As the cybersecurity landscape shifts with an increasing number of successful hacktivist attacks, combining process, automation and network engineering tools can address operational security (OT) risks.
About 80% of the successful cyber-attacks on industrial operations in 2022 were ransomware-related and about 15% were led by hacktivist groups. The expectation is that future hacktivist efforts will continue to target high-profile targets and infrastructure, according to Andrew Ginter, vice president of industrial security at Waterfall Security Solutions.
While the oil and gas industry hasn’t borne the brunt of cyber-attacks, it has weathered a few onslaughts, including the 202 Colonial ransomware attack and a trio of early 2022 ransomware attacks on ports that delayed the loading and unloading of oil tankers.
But Ginter worries that might change.
“There are distressing trends, one of which is the trend towards increased hacktivist activity,” he said. “The thing about hacktivists is that they're politically motivated. They don't have a financial agenda and are politically motivated.”
And he believes hacktivists are “quite happy” to target critical infrastructure, and the bigger the better because of resulting impact. So if hacktivist activity continues to increase, it increases the likelihood of attacks on critical infrastructure.
“That's what activists go after. That's what politically motivated attacks go after,” Ginter said.
Fuzzy risk picture
With the low number of successful attacks on the oil and gas industry, he said, some might consider playing the odds when it comes to cybersecurity.
They might ask how likely they are to have nation-state grade ransomware attacking their pipeline or refinery in the coming year, he said.
“That’s the wrong question. I mean, imagine that the refinery goes down for 10 days. How much have you lost? Do the math? It’s a lot of money,” Ginter said. “If your answer is, ‘Hey, we knew that if this grade of ransomware attack came after us, we'd go down. We knew that.
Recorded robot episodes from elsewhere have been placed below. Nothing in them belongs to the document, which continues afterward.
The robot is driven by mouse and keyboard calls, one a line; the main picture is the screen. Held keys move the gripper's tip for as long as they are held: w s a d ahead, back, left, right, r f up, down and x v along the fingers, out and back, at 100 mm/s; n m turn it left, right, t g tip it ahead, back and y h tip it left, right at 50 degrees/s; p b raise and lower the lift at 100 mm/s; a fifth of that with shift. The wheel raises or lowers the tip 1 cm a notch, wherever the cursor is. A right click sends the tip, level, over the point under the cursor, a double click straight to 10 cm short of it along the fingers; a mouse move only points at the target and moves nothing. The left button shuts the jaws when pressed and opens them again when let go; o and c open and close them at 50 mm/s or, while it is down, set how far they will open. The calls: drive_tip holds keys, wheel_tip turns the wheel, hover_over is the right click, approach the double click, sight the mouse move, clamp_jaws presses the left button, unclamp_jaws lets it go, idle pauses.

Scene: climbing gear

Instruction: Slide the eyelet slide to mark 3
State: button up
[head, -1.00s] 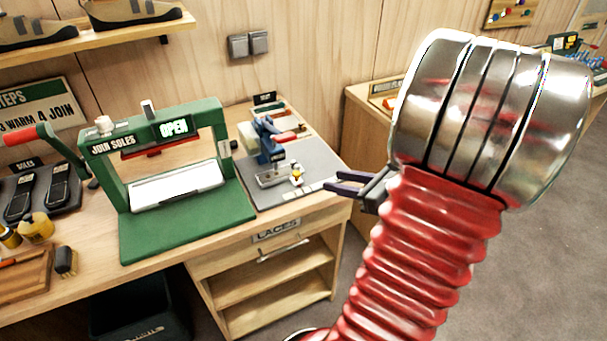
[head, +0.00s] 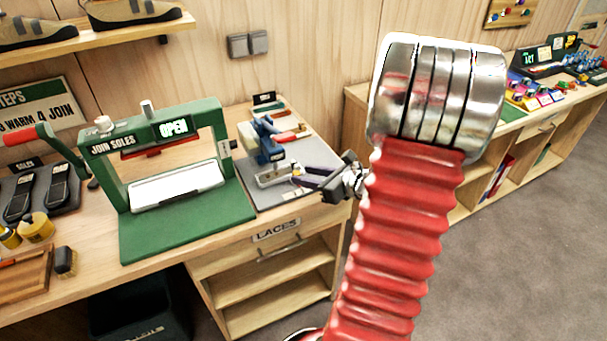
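The blue eyelet press (head: 268,142) with a red-handled lever stands on a grey mat at the right end of the workbench. A small pale metal carriage (head: 272,177) shows at its foot. A yellow knob seen there earlier is now mostly hidden behind my fingers, and I cannot read the marks. My gripper (head: 298,174), with dark purple fingers, reaches in from the right over the mat, at the knob's place. Its fingers look parted; whether they touch the knob I cannot tell.
A green sole press (head: 160,170) reading OPEN stands left of the mat. The bench front has a LACES drawer (head: 278,240). A second bench (head: 460,205) with coloured items runs along the right wall. Open floor lies between.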

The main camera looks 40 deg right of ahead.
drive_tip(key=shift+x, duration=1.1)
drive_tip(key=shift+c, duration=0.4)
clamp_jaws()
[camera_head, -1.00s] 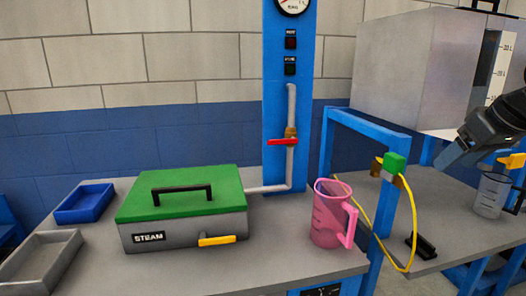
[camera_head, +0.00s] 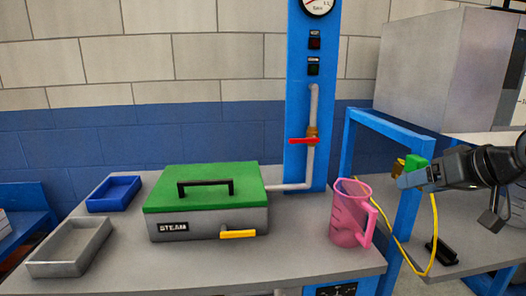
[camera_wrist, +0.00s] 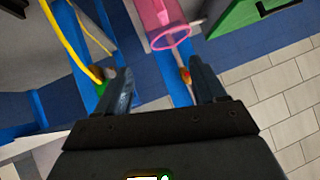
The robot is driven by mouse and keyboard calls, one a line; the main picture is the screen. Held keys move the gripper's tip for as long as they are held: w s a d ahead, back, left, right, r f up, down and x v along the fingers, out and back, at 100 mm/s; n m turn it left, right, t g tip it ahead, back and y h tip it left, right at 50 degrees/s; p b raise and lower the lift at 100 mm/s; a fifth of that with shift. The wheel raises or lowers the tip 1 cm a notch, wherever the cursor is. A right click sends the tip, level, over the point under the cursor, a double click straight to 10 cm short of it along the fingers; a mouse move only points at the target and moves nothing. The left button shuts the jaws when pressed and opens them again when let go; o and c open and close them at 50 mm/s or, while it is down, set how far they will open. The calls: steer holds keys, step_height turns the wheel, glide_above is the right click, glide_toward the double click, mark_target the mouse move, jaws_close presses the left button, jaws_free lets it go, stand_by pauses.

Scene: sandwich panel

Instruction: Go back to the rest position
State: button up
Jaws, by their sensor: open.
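My gripper (camera_head: 404,181) is at the right in the head view, pointing left, in front of the blue frame and near the green valve block (camera_head: 416,162). In the wrist view my gripper (camera_wrist: 163,88) shows two dark fingers spread apart with nothing between them held. The pink jug (camera_head: 351,213) stands upright on the grey table (camera_head: 290,262), left of and below my gripper and apart from it. The jug also shows at the top of the wrist view (camera_wrist: 160,15).
A steam box (camera_head: 205,205) with a green lid stands mid-table. A blue tray (camera_head: 114,193) and a grey tray (camera_head: 70,247) lie at left. A blue panel (camera_head: 298,110) carries a red-handled valve (camera_head: 304,141). A yellow hose (camera_head: 434,235) hangs by the blue frame (camera_head: 407,221).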

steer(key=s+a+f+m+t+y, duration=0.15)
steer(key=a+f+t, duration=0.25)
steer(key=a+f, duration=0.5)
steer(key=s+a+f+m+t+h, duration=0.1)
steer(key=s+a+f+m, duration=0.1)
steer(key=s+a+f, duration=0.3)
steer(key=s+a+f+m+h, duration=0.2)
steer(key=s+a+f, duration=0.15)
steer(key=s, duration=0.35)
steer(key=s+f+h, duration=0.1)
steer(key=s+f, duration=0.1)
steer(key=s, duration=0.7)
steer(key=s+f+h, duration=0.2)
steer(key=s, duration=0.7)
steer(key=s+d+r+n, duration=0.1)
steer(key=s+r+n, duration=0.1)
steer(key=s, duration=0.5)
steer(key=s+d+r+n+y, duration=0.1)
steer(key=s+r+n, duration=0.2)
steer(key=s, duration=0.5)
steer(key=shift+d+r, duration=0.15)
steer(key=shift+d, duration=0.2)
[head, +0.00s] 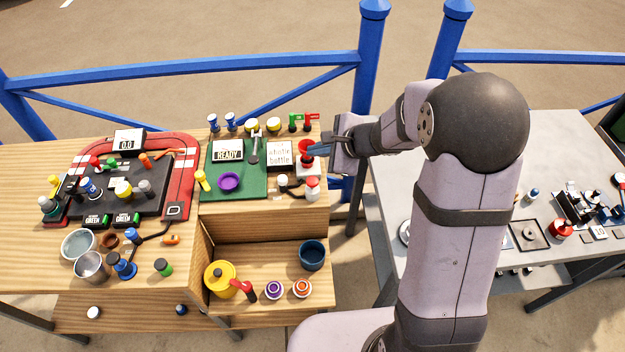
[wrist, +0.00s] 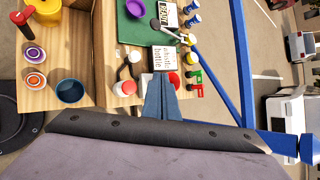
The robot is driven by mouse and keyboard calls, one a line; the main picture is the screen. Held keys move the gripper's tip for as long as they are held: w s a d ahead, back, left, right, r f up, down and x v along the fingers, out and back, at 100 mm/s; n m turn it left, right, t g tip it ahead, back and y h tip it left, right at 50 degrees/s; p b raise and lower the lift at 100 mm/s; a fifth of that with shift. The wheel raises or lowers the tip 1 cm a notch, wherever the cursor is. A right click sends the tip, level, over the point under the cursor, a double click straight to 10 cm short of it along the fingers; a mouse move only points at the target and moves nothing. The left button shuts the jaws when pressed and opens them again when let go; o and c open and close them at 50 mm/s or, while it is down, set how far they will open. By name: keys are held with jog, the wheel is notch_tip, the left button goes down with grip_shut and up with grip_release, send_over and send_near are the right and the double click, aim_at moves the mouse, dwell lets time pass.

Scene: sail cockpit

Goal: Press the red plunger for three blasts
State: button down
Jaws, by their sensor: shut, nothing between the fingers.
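The red plunger (head: 305,146) stands at the right edge of the wooden bench, by a card reading "whistle bottle" (head: 279,155). In the wrist view its red top (wrist: 174,80) shows partly behind my fingers. My gripper (head: 316,151) is shut and empty, its blue fingertips reaching in from the right, right at the plunger. In the wrist view the fingertips (wrist: 159,77) overlap the plunger's base. I cannot tell whether they touch the plunger or how far it is pressed.
A white bottle with a red top (head: 312,184) stands just in front of the plunger. A green mat (head: 250,185) with a READY display (head: 228,150) lies to the left. Several small blue, yellow, green and red items line the back edge, before a blue railing (head: 180,75).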

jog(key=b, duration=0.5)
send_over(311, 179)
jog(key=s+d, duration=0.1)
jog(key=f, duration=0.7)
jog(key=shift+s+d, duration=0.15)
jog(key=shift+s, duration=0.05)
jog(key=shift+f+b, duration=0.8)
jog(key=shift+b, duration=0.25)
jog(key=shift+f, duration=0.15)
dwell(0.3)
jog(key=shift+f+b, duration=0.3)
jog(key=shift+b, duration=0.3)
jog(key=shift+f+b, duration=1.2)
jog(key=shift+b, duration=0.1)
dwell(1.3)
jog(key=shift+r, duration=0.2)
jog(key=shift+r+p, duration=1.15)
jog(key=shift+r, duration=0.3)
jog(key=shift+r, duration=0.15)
We just didn’t think they’d pick on us this year.’ That’s the wrong answer.”
Even with the rise of hacktivist attacks, Ginter said the pervasive threat to critical oil and gas infrastructure is nation-state grade ransomware.
“We need to take really strong measures to protect our system against that network-based threat,” he said.
Part of designing cyber protection has been protecting against worst-case consequences, but there’s no consensus in the industry as to how to assess cyber risk, he said.
Ginter said the IEC 62443 standard for secure industrial automation and control systems touches on the process of risk assessment without spelling out step-by-step instruction on how to conduct one.
“All this thing talks about is the process. It says first you should do a preliminary and you should use the result of that to make a decision. And then you should talk about network segmentation and then decide if you need to do a detail. It doesn't actually tell you how to do the preliminary, it just says that you should do one. Yet we could not get anyone to agree on a methodology for connecting threats and consequence into risk. That's left to the reader,” he said.
Ginter also argues that worst-case consequences should determine the required strength of a system’s security program.
“But even that is controversial,” he said.
Defending OT systems
Yet the worst-case consequence in oil and gas is usually unacceptable, he said, due to the public safety threat involved.
Fortunately, he said, new approaches for addressing such threats are being created, such as the Idaho National Lab’s Cyber Informed Engineering approach, which uses engineering-style mitigations for cyber risk.
Mitigation tactics include placing a mechanical valve on a piece of equipment with the potential to explode if it overheats rather than strictly relying on a longer password on the computer controlling that equipment, he said.
“None of these cybersecurity standards mention the valve because it’s not a cybersecurity mitigation. It’s a safety mitigation. It’s a physical mitigation,” Ginter said.
Such mitigation strategies are what “cyber-informed engineering is all about,” he added.
“The new thinking is wherever practical put electro-mechanical safety in to eliminate the cyber threat to safety. Still use all the cyber stuff. You want a second and third line of defenders, but your last line of defense basically takes the threat off the table,” he said.